Diversification and De-Risking Strategies
In response to the gallium and germanium controls, multiple initiatives are underway to develop non-Chinese supply. Japan's Dowa Holdings and several European companies have increased gallium recovery from aluminum refining byproducts. Canada and Germany have explored germanium recovery from zinc refining residues. South Korea has drawn on strategic reserves of both materials while building domestic refining capacity. The United States Department of Defense has funded gallium and germanium supply chain assessments and supported the development of domestic refining capabilities.
These diversification efforts face significant economic challenges. Gallium and germanium are byproduct metals, meaning their production economics are tied to the primary metals (aluminum and zinc) from whose processing they are recovered. Building dedicated gallium or germanium production facilities is possible but expensive, and the small size of the market relative to other critical minerals means that even modest overcapacity can collapse prices and undermine the investment case for new supply.
The Escalation Risk
The most concerning dimension of the semiconductor mineral competition is the potential for escalation. China's 2023 controls on gallium and germanium were calibrated to impose costs without provoking a severe backlash, affecting materials that are important but not immediately irreplaceable at the volumes consumed. However, China also dominates the supply of materials with far greater strategic leverage, including rare earth elements, natural graphite, and several other processed mineral products.
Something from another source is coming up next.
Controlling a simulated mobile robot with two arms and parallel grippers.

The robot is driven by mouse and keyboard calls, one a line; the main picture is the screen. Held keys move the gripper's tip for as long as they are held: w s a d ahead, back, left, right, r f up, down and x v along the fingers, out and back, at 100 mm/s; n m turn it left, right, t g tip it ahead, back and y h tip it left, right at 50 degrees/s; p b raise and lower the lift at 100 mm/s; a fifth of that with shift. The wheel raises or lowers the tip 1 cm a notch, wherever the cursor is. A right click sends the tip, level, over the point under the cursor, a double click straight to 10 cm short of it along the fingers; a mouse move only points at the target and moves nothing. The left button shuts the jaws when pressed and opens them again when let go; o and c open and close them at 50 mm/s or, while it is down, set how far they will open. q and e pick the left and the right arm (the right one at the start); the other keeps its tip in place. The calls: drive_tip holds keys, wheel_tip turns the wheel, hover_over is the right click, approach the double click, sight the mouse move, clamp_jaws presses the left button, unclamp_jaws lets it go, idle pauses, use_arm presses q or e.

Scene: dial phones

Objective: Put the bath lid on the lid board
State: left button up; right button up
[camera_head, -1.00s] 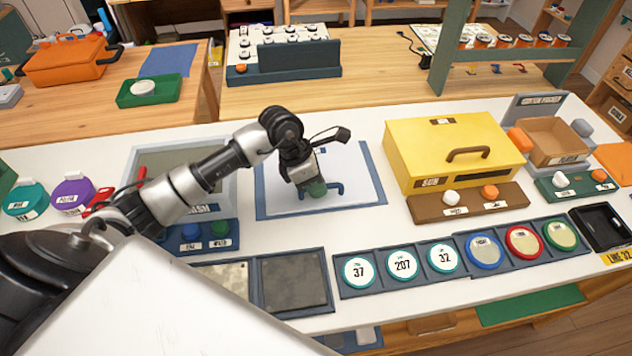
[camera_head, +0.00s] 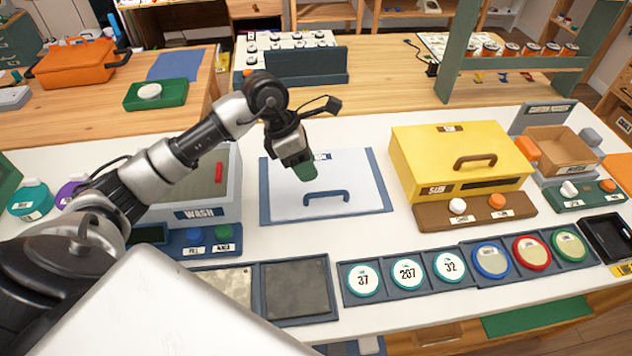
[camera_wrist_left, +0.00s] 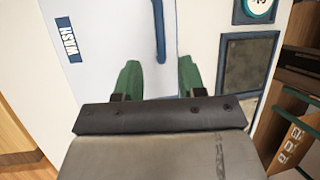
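The bath lid (camera_head: 352,174) is a pale flat panel with a blue bar handle. It lies on the lid board (camera_head: 384,193), whose blue rim shows around it. In the left wrist view the lid (camera_wrist_left: 112,42) shows with its "WASH" label and part of its handle. My left gripper (camera_head: 305,172) hangs above the lid, behind the handle and apart from it. In the left wrist view its two green fingers (camera_wrist_left: 160,80) are spread with nothing between them. The grey wash bath (camera_head: 207,200) stands uncovered to the left, partly hidden by my arm. My right gripper is out of view.
A yellow box (camera_head: 440,155) stands right of the board. Two dark-framed tiles (camera_head: 297,288) and a row of round dials (camera_head: 407,272) line the front. The table between the board and the dials is clear. A wooden table (camera_head: 385,90) is behind.

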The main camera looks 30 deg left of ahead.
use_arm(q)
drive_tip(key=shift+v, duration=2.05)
If the US-China technology competition intensifies, China could extend export controls to additional semiconductor-relevant materials, or to critical minerals serving other sectors entirely. The precedent set by the gallium and germanium controls has already reshaped corporate risk assessments across the semiconductor and broader technology industries, accelerating supply chain diversification, strategic stockpiling, and research into alternative materials. The era in which semiconductor mineral supply was treated as a routine procurement function is definitively over.